April 29, 2010

専門家と非専門家を隔てる深い河

 4月28日のTBS『NEWS23』で、東京学芸大学で行われた校長塾(?)という研修活動について特集されていました。全国から、意欲のある校長、副校長、教頭が40名くらい(?)集まり、泊りがけの研修が行われたようです。文部科学副大臣の鈴木寛氏、民間出身の校長として注目を集めた杉並区立和田中学校・元校長の藤原和博氏、児童文学研究家の赤木かん子氏が校長先生たちを相手に、学校教育の問題点を次々に取り上げていました。また、演出家の平田オリザ氏がファシリテイトするワークショップで楽しそうに体を動かす校長先生たちの姿を垣間見ました。

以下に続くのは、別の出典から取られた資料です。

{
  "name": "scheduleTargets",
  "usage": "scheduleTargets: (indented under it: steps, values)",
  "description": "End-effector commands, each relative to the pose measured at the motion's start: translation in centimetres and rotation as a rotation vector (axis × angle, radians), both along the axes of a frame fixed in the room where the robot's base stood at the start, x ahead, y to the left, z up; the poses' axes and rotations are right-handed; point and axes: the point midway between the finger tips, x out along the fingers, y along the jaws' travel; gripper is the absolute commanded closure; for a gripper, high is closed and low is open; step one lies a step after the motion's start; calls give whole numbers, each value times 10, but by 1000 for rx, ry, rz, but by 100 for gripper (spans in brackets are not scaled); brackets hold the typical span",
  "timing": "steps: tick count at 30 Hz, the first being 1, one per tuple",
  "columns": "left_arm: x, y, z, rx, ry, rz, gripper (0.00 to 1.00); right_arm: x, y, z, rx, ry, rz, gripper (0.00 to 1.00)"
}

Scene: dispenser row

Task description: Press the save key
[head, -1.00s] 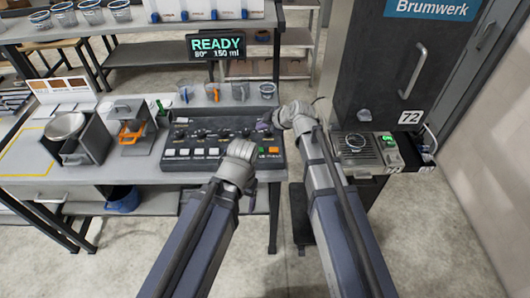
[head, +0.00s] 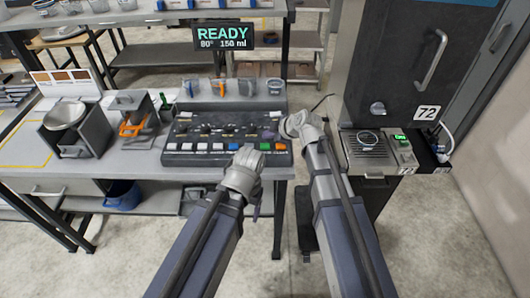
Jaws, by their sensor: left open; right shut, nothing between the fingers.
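The dark control panel (head: 190,157) lies on the grey table, with a row of knobs and a row of keys along its front. White keys (head: 202,147) sit at the left of the row, a green key (head: 265,147) and an orange key (head: 280,147) at the right. The key labels are too small to read, so I cannot tell which is save. My right gripper (head: 270,134) is shut and empty, over the panel's right end. My left gripper (head: 256,207) is open, lower in the picture by the table's front edge; its wrist hides a little of the panel's front edge.
A display (head: 223,36) behind the panel reads READY, 80°, 150 ml. A metal bowl holder (head: 66,117) and an orange-handled device (head: 133,125) stand left. A dark cabinet with a small scale-like unit (head: 367,147) stands right.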

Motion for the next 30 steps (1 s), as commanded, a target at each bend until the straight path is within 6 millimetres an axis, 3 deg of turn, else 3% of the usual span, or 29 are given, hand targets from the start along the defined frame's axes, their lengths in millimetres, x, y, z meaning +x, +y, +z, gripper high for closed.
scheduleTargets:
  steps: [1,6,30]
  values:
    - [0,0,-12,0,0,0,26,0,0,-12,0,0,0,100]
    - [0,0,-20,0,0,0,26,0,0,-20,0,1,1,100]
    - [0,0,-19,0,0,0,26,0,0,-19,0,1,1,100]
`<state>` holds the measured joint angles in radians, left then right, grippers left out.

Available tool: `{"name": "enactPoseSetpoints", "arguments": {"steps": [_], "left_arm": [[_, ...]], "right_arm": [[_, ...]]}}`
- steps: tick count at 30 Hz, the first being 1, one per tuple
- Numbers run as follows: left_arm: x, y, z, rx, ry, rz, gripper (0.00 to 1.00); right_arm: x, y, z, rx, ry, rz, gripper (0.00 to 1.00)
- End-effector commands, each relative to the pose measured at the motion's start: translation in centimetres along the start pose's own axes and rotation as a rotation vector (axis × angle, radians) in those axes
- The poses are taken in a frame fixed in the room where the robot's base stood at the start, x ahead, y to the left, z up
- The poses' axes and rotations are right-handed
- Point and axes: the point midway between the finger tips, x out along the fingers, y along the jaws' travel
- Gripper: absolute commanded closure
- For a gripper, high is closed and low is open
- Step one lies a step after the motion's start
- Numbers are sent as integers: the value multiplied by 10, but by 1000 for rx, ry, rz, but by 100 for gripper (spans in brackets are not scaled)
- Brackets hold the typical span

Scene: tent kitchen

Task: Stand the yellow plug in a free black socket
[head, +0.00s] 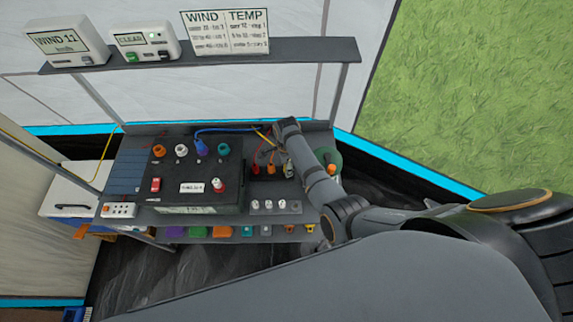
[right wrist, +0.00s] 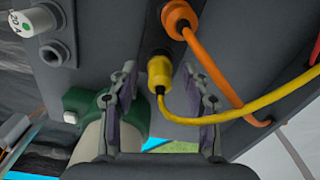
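The yellow plug (right wrist: 160,76) shows in the right wrist view with its yellow cable running off to the right. Its front end is at a dark round socket ring on the black strip (right wrist: 153,28); I cannot tell how deep it sits. My right gripper (right wrist: 158,88) is open, one finger on each side of the plug with gaps between. In the head view my right gripper (head: 289,169) is over the right end of the black strip and hides the plug; part of the yellow cable (head: 264,136) shows behind. My left gripper is not in view.
An orange plug (right wrist: 177,16) stands close beside the yellow one, its cable running right. A red plug (head: 255,169) stands further left. A green-and-white object (right wrist: 85,115) is near the gripper.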

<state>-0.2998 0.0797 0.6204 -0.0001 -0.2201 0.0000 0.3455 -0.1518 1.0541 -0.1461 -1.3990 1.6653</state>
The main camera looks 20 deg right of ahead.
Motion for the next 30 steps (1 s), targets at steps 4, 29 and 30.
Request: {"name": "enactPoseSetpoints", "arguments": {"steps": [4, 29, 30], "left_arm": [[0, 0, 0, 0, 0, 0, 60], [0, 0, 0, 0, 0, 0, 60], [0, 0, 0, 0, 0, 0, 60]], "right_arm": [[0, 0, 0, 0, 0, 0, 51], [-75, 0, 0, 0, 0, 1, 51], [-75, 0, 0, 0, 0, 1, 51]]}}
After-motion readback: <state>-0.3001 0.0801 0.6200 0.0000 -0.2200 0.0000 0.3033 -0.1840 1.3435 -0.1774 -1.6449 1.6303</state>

 たしかに、硬直化した学校制度を打ち壊して、新たな視点を得るという試みとしては評価したいと思います。元・民間校長の藤原氏は、NHK『週刊子どもニュース』を超えるような社会科の授業ができるかと校長先生たちに問いかけ、それを実現するためには学校の先生以外の人を取り込み、授業を活性化する必要があると訴えていました。

 赤木かん子さんの学校図書館への独自の視点を全面的に否定するつもりはありません。学校図書館について十分な知識を持った校長先生だったら、「かん子さんの考えも興味深いよね」と一歩引いて考えられるでしょう。
 しかしながら、何でもかんでも、「非専門家の考えが客観的だから、優れた考えだ」と思いこまれても困ります。その点では、藤原氏の異様なカリスマ性に危険性を感じます。学校図書館に関しては専門家がいるわけですから、その専門家が解説したうえで、非専門家が意見を述べるべきだと思います。
 本当に困ったことに、公立図書館に関しても、学校図書館に関しても、専門家を蔑(ないがし)ろにして、「熱心に勉強をしている」取り巻きが目立っています。

 やはり、専門家は立ち上がり、信念を持って、正しい道へ導いていかなければなりません。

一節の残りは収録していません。